In a significant move to bolster Nigeria’s tax compliance framework, the Federal Inland Revenue Service (FIRS) and the Economic and Financial Crimes Commission (EFCC) have renewed their commitment to deeper collaboration, signaling a tougher stance on tax evasion as the country prepares for major revenue reforms.
The renewed partnership comes at a critical time when Nigeria is grappling with declining oil revenues and rising fiscal pressures, making efficient tax administration a cornerstone of the government’s economic strategy.
Speaking during a courtesy visit to the EFCC headquarters in Abuja on Tuesday, FIRS Executive Chairman Dr. Zacch Adedeji emphasized the crucial role of the anti-graft agency in achieving voluntary tax compliance among Nigeria’s over 200 million citizens.
“We cannot pursue 200 million Nigerians individually to do the right thing, but we want to put a system in place that will aid compliance,” Adedeji stated, highlighting the practical challenges of tax enforcement in Africa’s most populous nation.
New Tax Legislation Set to Transform Revenue Collection
The partnership gains added significance as Nigeria prepares for the implementation of the newly signed Tax Acts, which will take effect in January 2026. The landmark legislation will transform the Federal Inland Revenue Service into the Nigerian Revenue Service, representing the most comprehensive overhaul of the country’s tax system in decades.
Adedeji stressed that the success of these reforms hinges largely on inter-agency cooperation and the visible consequences for tax violators. “You can help us by letting people know that when they violate the law, there is a place you can keep them,” he told EFCC officials, underscoring the deterrent effect of potential prosecution.
Building Trust Through Transparency
Central to the FIRS strategy is the belief that voluntary compliance will increase when citizens see tangible benefits from their tax contributions. “The main advertisement of voluntary compliance is when people begin to see what we use the money we collect for,” Adedeji explained, positioning the EFCC as critical not only in arresting defaulters but also in supporting fraud prevention and ensuring value for taxpayer money.
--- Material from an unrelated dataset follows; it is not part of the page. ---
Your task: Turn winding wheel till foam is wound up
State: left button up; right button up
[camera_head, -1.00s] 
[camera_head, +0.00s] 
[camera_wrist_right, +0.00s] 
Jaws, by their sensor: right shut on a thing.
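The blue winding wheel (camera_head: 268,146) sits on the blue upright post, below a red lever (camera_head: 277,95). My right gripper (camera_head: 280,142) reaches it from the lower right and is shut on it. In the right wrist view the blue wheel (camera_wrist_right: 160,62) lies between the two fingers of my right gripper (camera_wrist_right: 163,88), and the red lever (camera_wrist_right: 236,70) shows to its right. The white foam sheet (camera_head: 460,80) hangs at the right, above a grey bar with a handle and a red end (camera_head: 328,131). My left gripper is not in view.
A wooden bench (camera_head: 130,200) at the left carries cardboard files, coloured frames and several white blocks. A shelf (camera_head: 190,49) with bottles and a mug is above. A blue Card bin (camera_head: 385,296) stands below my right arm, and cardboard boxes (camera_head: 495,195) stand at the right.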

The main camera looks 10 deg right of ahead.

The timing of this partnership announcement is particularly noteworthy, coming shortly after President Bola Tinubu‘s announcement that the federal government exceeded its revenue target for the year by August. According to presidential statements, approximately N20 trillion was collected as revenue, with the majority coming from non-oil sources—a testament to Nigeria’s ongoing efforts at economic diversification.
EFCC Commitment and Legal Backing
EFCC Chairman Ola Olukoyede assured continued collaboration, noting the psychological impact of the partnership. “When they see EFCC beside FIRS, that will send a signal to the public that it is no longer business as usual,” he declared.
Olukoyede also referenced a recent Court of Appeal judgment affirming the EFCC’s authority to investigate tax fraud, describing it as a major boost to their mandate. He clarified the division of responsibilities: “We are not assessors of tax liabilities, but we can investigate non-compliance and push assessment issues back to you. Our duty remains the prevention, investigation, and prosecution of financial crimes.”
Strategic Implications
The strengthened alliance reflects Nigeria’s broader strategy to reduce dependence on oil revenues while building a more robust and transparent fiscal system. By combining FIRS’s tax collection expertise with EFCC’s investigative and prosecutorial powers, the partnership aims to create a comprehensive enforcement mechanism that addresses both voluntary compliance and punitive measures for tax evasion.
As Nigeria continues to navigate economic challenges and work toward fiscal sustainability, this collaboration between two of its key revenue and anti-corruption agencies represents a significant step toward modernizing the country’s tax administration and building greater public trust in government revenue systems.
The success of this partnership will likely be measured not only by improved compliance rates but also by the government’s ability to demonstrate the effective use of public resources—a critical factor in sustaining voluntary tax compliance in the long term.
WHAT YOU SHOULD KNOW
Nigeria is getting serious about tax collection. The tax agency (FIRS) and anti-corruption body (EFCC) are joining forces to crack down on tax evaders, with new laws taking effect in 2026 that will overhaul the entire system. The message is clear: pay your taxes or face prosecution.
The government says it’s already meeting revenue targets largely from non-oil sources, and officials believe people will comply more willingly when they see their tax money being used effectively.
Tax enforcement in Nigeria is about to get much tougher, backed by both collection agents and crime fighters working together.